Robot episode data
==*==
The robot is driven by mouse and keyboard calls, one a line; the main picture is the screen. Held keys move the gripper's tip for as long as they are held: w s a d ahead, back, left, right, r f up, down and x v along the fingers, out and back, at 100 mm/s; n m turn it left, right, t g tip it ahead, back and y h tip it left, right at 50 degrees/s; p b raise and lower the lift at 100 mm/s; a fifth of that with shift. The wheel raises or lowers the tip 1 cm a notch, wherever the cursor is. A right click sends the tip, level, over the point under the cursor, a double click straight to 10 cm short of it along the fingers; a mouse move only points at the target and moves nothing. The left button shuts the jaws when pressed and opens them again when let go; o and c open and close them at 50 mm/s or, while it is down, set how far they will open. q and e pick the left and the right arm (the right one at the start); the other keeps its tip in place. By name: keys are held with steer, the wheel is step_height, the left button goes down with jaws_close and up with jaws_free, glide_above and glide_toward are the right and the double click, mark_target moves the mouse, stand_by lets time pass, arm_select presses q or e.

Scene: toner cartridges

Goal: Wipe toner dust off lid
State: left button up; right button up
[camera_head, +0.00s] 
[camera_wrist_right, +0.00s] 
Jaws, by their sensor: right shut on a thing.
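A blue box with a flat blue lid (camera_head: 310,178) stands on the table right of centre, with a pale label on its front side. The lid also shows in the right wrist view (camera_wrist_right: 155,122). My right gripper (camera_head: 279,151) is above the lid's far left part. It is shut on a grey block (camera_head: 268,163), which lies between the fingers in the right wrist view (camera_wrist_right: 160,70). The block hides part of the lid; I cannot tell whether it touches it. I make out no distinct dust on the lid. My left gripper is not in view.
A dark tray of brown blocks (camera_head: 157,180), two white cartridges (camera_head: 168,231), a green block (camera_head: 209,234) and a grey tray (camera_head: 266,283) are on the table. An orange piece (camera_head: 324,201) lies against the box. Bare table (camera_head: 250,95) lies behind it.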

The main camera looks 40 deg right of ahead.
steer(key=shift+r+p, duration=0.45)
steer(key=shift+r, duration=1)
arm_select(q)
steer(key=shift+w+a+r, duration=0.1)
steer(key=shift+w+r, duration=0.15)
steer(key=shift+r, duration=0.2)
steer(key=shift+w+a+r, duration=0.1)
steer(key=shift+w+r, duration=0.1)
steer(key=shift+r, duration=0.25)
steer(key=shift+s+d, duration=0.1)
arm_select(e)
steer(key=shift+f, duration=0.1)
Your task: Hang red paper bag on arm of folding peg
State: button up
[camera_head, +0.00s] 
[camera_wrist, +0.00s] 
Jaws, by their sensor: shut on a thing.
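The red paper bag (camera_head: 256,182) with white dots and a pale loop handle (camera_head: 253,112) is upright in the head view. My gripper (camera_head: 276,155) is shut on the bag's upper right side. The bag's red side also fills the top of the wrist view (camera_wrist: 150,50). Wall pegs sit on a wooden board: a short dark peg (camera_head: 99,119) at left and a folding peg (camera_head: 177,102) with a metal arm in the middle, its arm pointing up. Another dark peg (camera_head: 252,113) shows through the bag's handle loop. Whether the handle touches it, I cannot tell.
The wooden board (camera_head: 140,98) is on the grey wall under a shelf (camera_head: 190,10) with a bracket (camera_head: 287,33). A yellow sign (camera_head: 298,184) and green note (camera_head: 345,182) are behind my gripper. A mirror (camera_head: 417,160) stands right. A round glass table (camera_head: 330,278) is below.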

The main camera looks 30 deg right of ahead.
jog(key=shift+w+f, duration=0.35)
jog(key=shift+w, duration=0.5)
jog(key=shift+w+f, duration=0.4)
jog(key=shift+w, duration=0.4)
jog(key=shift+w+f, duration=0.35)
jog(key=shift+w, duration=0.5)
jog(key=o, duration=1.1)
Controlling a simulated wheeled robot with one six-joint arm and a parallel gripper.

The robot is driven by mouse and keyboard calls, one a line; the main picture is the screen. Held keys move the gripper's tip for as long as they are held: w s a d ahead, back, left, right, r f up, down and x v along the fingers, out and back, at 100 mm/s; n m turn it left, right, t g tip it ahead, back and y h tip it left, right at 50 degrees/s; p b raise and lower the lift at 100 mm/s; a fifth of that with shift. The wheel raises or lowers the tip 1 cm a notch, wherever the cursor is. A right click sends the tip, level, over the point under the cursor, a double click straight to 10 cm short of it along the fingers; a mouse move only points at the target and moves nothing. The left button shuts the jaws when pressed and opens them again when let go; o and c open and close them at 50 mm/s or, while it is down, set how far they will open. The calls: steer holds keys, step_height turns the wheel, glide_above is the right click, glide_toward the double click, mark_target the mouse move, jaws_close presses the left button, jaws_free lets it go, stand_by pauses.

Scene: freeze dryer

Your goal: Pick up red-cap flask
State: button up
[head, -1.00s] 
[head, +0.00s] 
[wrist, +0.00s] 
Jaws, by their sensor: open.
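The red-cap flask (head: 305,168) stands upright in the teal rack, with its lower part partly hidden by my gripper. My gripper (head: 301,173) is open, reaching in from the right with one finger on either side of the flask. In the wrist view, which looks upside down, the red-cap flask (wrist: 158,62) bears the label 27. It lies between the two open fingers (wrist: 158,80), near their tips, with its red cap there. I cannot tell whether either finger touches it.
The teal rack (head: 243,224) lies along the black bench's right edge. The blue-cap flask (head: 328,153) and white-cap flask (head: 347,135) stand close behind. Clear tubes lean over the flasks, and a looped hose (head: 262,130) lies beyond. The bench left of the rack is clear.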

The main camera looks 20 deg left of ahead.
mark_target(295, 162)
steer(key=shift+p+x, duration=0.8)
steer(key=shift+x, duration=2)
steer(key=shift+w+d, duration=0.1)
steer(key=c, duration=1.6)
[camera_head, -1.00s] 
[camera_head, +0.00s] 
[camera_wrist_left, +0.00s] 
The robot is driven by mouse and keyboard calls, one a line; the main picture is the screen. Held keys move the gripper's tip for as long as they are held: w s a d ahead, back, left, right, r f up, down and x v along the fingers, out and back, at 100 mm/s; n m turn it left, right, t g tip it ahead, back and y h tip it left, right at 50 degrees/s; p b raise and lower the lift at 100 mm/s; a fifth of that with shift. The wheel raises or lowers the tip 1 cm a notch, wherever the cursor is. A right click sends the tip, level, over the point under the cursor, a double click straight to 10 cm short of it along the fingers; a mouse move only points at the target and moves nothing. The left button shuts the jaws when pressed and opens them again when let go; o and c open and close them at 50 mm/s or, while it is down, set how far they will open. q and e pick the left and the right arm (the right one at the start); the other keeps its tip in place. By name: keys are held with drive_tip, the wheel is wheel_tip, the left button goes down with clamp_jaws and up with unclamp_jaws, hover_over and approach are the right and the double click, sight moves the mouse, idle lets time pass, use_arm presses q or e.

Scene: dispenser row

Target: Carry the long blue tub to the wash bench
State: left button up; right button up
==*==
* [Given problem]:
Note how many lines in the listing above hold the string "Your", then give only that figure.

* [Answer to the problem]:
2